#### TO DO
Locate the word "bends" in the data below, then copy every line that holds it.
- - - - - - -
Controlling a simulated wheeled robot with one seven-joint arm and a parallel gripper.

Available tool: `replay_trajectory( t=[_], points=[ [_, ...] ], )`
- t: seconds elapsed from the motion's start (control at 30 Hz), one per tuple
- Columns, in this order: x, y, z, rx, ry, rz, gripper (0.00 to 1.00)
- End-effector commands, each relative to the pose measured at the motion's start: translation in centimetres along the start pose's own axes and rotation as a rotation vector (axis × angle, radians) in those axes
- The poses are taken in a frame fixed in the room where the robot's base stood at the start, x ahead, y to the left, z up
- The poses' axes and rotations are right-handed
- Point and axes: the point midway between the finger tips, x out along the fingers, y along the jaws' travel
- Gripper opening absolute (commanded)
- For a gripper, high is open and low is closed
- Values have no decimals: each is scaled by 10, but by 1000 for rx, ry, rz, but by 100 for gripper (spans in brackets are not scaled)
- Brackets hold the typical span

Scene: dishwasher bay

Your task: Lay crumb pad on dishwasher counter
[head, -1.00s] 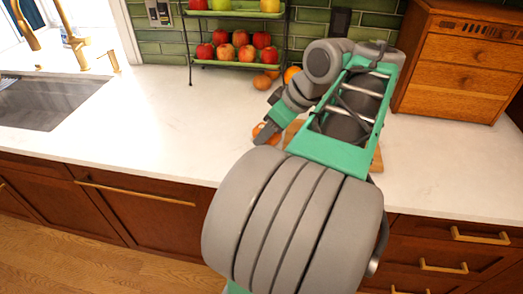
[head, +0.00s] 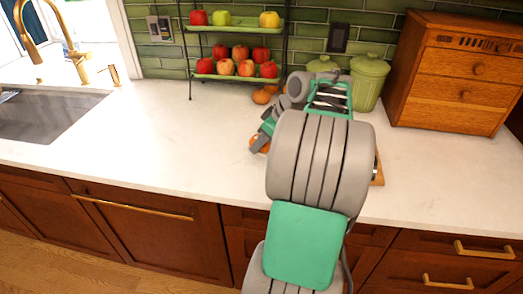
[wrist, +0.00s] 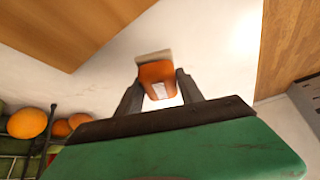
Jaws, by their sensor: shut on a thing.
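The crumb pad appears to be the small orange block with a pale beige layer (wrist: 157,72) in the wrist view. It sits between the two fingers of my gripper (wrist: 160,87), which is shut on it. In the head view a bit of the orange pad (head: 259,144) shows below my gripper (head: 267,131), partly hidden by the arm. The pad is over the white counter (head: 160,135), left of a wooden board. I cannot tell whether it touches the counter.
The wooden board (head: 378,172) is mostly hidden behind my arm. A two-tier fruit stand (head: 238,76), loose oranges (head: 262,97), green jars (head: 369,80) and a wooden drawer box (head: 460,75) stand behind. The sink (head: 45,115) is at left. The counter between sink and arm is clear.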

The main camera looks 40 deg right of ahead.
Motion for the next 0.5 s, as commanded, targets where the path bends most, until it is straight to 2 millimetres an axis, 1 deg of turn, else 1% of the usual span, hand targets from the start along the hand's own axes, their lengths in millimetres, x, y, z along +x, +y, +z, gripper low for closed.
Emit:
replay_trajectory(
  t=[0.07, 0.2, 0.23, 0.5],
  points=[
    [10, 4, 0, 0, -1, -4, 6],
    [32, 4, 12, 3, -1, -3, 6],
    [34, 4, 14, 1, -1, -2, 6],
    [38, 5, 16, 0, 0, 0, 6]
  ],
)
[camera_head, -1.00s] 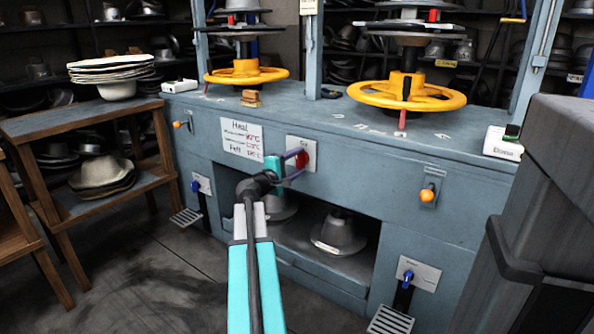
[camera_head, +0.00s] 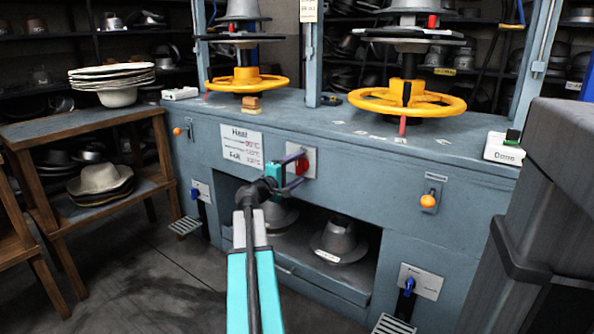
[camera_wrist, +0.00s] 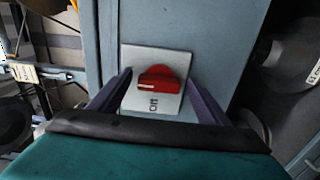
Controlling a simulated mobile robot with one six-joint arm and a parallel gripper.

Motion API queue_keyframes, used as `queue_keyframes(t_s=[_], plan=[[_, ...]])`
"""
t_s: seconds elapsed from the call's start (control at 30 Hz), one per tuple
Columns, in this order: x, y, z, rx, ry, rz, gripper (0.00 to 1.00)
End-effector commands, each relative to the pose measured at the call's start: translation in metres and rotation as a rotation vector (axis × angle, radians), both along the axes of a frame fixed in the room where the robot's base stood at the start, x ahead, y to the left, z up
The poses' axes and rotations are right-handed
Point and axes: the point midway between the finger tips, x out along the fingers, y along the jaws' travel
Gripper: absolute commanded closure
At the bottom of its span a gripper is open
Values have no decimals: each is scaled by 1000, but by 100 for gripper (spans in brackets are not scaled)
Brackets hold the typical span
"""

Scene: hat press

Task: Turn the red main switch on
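The red main switch (camera_head: 302,166) sits on a light plate (camera_head: 311,158) on the front of the blue-grey press. In the wrist view, its red handle (camera_wrist: 158,80) is a bar with a white mark at its left end. The word "Off" stands on the plate (camera_wrist: 166,108) below the handle. My gripper (camera_head: 297,172) is at the switch with its two purple fingers apart. In the wrist view, my gripper's fingers (camera_wrist: 159,78) flank the handle, with visible gaps on both sides. Whether the fingertips reach the plate is unclear.
An orange knob (camera_head: 428,201) is on the panel to the right. A paper sign (camera_head: 242,142) is left of the switch. Below is an open bay with grey hat forms (camera_head: 339,240). A dark grey box (camera_head: 555,200) stands close on the right; a wooden shelf (camera_head: 85,130) is left.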

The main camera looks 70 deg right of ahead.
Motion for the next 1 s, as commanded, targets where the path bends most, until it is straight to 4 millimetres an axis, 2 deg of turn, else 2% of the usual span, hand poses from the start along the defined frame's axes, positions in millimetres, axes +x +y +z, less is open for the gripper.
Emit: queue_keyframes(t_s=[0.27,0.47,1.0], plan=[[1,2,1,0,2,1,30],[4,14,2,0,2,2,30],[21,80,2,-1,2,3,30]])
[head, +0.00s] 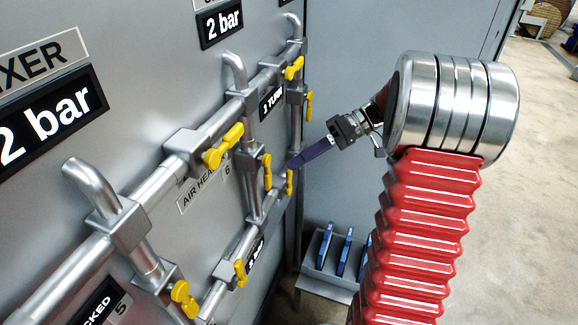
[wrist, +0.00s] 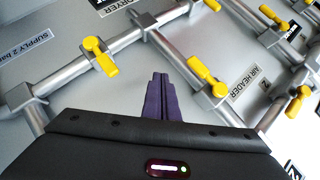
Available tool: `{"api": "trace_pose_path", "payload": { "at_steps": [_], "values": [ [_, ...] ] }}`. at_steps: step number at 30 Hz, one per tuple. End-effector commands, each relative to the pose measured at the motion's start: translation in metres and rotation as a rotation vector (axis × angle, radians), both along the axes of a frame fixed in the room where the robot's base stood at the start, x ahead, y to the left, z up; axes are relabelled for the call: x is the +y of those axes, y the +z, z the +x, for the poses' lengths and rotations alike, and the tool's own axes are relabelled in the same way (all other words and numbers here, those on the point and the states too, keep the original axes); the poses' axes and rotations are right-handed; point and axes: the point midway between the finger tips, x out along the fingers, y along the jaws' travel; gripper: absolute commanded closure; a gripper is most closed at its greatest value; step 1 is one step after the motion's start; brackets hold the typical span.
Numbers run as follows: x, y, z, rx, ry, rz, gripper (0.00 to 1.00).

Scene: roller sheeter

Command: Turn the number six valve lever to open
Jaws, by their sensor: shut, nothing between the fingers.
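In the head view, a plate ending in "6" and reading "AIR HEA..." (head: 197,191) sits left of a vertical pipe. The yellow lever (head: 267,173) on that pipe, beside the plate, points down along the pipe. My gripper (head: 291,166) has purple fingers, shut and empty, with the tips just right of this lever and close to another yellow lever (head: 289,182). In the wrist view, the shut fingers (wrist: 160,80) point between two yellow levers, one left (wrist: 100,56) and one right (wrist: 207,76). I cannot tell which lever there is number six.
Grey pipes (head: 155,190) stand off the panel around the fingers. More yellow levers sit nearby, such as the one at the upper middle (head: 222,148) and the one low down (head: 240,273). A rack (head: 325,278) with blue items stands below. Open floor (head: 525,190) lies right.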

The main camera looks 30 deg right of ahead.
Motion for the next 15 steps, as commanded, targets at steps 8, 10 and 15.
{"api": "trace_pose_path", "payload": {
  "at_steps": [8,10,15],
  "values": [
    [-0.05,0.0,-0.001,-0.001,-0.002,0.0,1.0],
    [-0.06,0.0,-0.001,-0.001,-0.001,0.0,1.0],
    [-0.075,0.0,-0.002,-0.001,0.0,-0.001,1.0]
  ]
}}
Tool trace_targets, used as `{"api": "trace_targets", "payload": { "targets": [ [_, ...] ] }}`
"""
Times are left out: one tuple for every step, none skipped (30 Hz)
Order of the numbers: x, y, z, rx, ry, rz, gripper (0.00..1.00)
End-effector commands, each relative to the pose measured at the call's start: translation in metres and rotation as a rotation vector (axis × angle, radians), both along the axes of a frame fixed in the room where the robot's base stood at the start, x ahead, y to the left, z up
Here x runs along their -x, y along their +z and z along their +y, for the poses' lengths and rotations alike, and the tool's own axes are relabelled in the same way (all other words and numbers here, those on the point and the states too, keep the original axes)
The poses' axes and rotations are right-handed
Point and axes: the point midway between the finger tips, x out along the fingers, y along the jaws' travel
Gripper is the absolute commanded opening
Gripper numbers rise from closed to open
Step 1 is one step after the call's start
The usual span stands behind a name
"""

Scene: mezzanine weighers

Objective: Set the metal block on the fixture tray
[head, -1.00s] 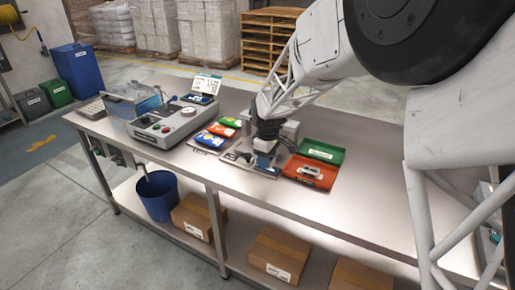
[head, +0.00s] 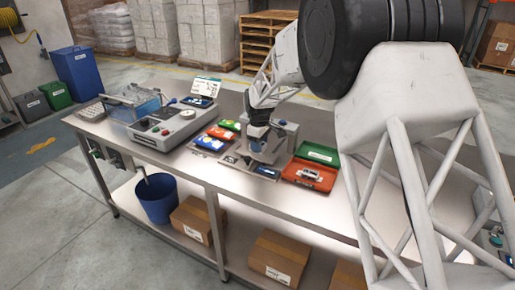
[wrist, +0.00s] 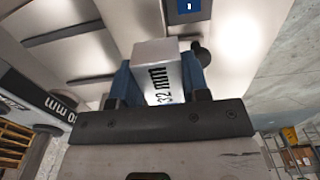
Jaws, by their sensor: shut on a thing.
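My gripper (wrist: 158,85) is shut on the metal block (wrist: 155,68), a pale block marked "32 mm", held between two blue fingers in the wrist view. In the head view my gripper (head: 258,138) is over the middle of the bench, and the block is too small to make out clearly. Below and beside the gripper is a grey metal plate (head: 231,160) with dark marks, perhaps the fixture tray. Slotted bare metal (wrist: 75,32) shows beyond the block in the wrist view. I cannot tell whether the block touches it.
A small display (head: 268,172) is at the plate's front right. A grey upright device (head: 288,132) stands right behind the gripper. Red (head: 302,181) and green (head: 318,152) trays lie to the right, small coloured trays (head: 209,143) to the left. A grey machine (head: 168,128) stands farther left.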

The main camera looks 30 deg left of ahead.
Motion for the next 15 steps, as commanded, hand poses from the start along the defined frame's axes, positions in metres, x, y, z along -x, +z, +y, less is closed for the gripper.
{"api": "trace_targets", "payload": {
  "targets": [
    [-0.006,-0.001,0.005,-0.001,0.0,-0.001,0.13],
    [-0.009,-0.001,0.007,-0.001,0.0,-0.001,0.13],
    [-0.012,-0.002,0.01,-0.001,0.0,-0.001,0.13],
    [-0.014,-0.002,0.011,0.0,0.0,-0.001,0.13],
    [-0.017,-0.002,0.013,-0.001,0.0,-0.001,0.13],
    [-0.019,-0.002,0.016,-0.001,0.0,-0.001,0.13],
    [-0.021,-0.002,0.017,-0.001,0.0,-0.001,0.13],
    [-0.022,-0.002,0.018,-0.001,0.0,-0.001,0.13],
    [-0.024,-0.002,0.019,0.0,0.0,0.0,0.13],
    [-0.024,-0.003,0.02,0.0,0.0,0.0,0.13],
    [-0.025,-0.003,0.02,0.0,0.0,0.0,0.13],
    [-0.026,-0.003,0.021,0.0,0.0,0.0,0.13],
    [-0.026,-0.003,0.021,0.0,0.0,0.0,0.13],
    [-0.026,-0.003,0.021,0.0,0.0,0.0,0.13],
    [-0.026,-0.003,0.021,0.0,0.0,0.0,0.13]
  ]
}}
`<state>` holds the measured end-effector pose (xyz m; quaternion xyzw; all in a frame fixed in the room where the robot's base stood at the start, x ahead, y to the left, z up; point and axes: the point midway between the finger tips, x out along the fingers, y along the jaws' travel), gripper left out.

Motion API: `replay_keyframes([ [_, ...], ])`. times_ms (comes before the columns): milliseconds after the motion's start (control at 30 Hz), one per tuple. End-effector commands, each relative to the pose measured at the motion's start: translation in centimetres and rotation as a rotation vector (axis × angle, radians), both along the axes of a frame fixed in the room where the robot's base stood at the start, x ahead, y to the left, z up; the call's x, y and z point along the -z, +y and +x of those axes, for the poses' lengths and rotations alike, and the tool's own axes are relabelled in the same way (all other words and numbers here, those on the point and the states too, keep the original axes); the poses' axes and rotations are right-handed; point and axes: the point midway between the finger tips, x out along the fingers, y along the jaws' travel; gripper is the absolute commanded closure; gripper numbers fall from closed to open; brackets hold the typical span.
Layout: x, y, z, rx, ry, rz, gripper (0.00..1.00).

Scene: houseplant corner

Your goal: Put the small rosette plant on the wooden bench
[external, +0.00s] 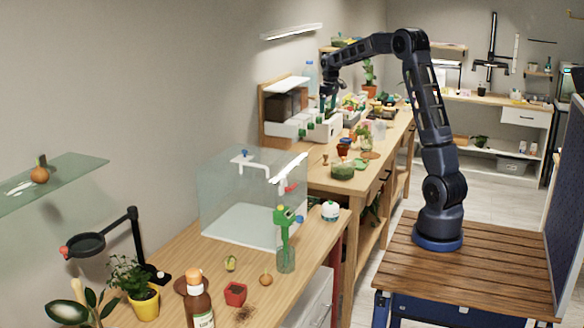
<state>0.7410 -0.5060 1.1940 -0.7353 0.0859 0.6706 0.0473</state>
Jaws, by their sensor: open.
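My gripper (328,103) is open, at the end of my raised arm, over the far part of the long wooden workbench. It is small in this view, and nothing can be made out between its fingers. It is close to a white box unit with dark compartments (285,108). I cannot tell for sure which plant is the small rosette; several small plants and pots crowd the area around and beyond my gripper. Wooden worktops (185,252) run along the left wall. A slatted wooden top (480,272) bears my arm's base and is otherwise bare.
A clear glass tank (225,200) stands on the near worktop. A green bowl (343,171) sits farther back. A dark blue panel edges the right side.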

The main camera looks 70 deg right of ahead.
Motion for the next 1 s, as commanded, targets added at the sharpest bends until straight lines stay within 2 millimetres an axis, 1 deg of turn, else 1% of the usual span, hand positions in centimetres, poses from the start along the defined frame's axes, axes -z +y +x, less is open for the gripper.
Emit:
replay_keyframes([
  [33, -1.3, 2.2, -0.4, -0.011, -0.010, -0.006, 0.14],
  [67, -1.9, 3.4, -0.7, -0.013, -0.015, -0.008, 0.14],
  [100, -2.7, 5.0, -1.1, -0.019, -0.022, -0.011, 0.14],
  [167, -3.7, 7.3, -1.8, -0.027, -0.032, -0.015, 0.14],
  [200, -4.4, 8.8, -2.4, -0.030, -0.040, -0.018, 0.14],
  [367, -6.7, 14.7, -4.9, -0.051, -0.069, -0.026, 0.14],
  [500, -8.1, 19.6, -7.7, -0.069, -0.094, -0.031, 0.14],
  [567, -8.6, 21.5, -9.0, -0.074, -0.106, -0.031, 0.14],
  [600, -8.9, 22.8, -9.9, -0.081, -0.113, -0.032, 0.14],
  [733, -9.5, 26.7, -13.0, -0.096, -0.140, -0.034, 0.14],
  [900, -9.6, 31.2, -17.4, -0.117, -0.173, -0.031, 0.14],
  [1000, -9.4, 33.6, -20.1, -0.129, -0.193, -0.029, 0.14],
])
- - - - - - -
#### CORRECT RESPONSE
Motion for the next 0.5 s, as commanded, targets where the path bends most, until it is straight to 2 millimetres an axis, 1 deg of turn, else 1% of the usual span, hand targets from the start along the hand's own axes, their lengths in millimetres, x, y, z along +x, +y, +z, gripper low for closed.
Motion for the next 1 s, as commanded, targets where the path bends most, until it is straight to 4 millimetres an axis, 2 deg of turn, else 2% of the usual span, hand poses from the start along the defined frame's axes, positions in millimetres, axes +x +y +z, less is open for the gripper.
Motion for the next 1 s, as commanded, targets added at the sharpest bends until straight lines stay within 2 millimetres an axis, 1 deg of turn, else 1% of the usual span, hand positions in centimetres, poses from the start along the defined frame's axes, axes -z +y +x, less is open for the gripper.

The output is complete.